◆ **Task to carry out**: Skip all pictures, then print the remaining material exactly.

-- Start Data section --

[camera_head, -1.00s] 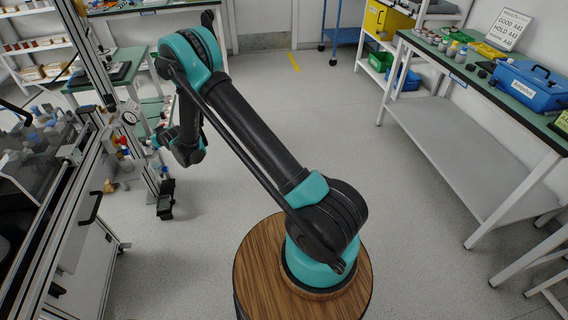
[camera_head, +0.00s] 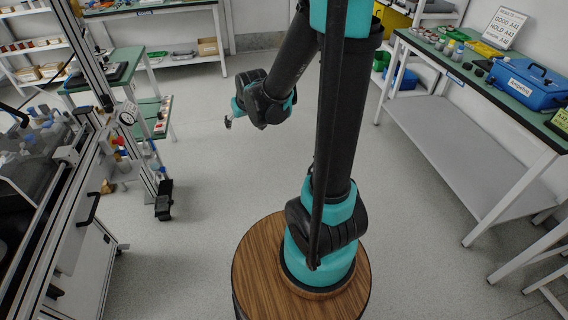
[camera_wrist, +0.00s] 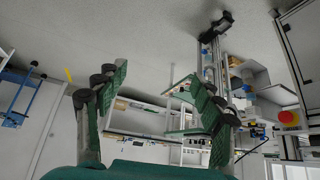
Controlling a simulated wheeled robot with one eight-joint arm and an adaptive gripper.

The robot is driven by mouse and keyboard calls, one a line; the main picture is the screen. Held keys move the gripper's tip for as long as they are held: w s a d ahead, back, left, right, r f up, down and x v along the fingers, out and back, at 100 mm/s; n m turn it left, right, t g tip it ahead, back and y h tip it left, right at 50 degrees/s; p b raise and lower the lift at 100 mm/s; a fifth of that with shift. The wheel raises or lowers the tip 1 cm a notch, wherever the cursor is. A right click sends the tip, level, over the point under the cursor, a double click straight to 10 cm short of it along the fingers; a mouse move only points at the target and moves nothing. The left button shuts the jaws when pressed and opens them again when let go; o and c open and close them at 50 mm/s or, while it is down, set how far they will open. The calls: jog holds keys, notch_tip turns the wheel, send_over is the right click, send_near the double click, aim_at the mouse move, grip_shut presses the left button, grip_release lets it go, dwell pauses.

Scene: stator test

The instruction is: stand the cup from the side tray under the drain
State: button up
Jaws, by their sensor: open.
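My gripper (camera_head: 229,118) hangs in the air over the open floor, right of the machine bench, and looks small and partly blurred in the head view. In the wrist view its two green-padded fingers (camera_wrist: 157,82) stand wide apart with nothing between them. I cannot make out the cup in either view. A small green-topped side surface (camera_head: 150,118) with small items stands beside the machine frame; I cannot tell whether it is the side tray. The drain cannot be picked out among the machine's parts.
A metal-framed machine (camera_head: 75,170) with bottles and fittings fills the left. A long bench (camera_head: 490,85) with a blue case (camera_head: 528,84) runs along the right. The floor between is clear. The wrist view shows a red button (camera_wrist: 288,117) at right.

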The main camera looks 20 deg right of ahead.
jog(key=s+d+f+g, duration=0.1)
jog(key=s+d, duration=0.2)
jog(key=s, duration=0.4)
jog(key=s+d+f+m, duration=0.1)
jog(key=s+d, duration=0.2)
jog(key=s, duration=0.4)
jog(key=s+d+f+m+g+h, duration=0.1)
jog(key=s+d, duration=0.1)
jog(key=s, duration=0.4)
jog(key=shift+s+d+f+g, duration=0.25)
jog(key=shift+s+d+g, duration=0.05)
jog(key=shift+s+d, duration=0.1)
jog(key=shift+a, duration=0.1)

-- End Data section --

◆ **Correct response**:
[camera_head, -1.00s] 
[camera_head, +0.00s] 
[camera_wrist, +0.00s] 
Controlling a simulated wheeled robot with one eight-joint arm and an adaptive gripper.

The robot is driven by mouse and keyboard calls, one a line; the main picture is the screen. Held keys move the gripper's tip for as long as they are held: w s a d ahead, back, left, right, r f up, down and x v along the fingers, out and back, at 100 mm/s; n m turn it left, right, t g tip it ahead, back and y h tip it left, right at 50 degrees/s; p b raise and lower the lift at 100 mm/s; a fifth of that with shift. The wheel raises or lowers the tip 1 cm a notch, wherever the cursor is. A right click sends the tip, level, over the point under the cursor, a double click straight to 10 cm short of it along the fingers; a mouse move only points at the target and moves nothing. The left button shuts the jaws when pressed and opens them again when let go; o and c open and close them at 50 mm/s or, while it is down, set how far they will open. The calls: jog holds keys, notch_tip turns the wheel, send_over is the right click, send_near the double click, aim_at the mouse move, grip_shut presses the left button, grip_release lets it go, dwell pauses.

Scene: stator test

The instruction is: stand the cup from the side tray under the drain
State: button up
Jaws, by their sensor: open.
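My gripper (camera_head: 229,118) hangs in the air over the open floor, right of the machine bench, and looks small and partly blurred in the head view. In the wrist view its two green-padded fingers (camera_wrist: 157,82) stand wide apart with nothing between them. I cannot make out the cup in either view. A small green-topped side surface (camera_head: 150,118) with small items stands beside the machine frame; I cannot tell whether it is the side tray. The drain cannot be picked out among the machine's parts.
A metal-framed machine (camera_head: 75,170) with bottles and fittings fills the left. A long bench (camera_head: 490,85) with a blue case (camera_head: 528,84) runs along the right. The floor between is clear. The wrist view shows a red button (camera_wrist: 288,117) at right.

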The main camera looks 20 deg right of ahead.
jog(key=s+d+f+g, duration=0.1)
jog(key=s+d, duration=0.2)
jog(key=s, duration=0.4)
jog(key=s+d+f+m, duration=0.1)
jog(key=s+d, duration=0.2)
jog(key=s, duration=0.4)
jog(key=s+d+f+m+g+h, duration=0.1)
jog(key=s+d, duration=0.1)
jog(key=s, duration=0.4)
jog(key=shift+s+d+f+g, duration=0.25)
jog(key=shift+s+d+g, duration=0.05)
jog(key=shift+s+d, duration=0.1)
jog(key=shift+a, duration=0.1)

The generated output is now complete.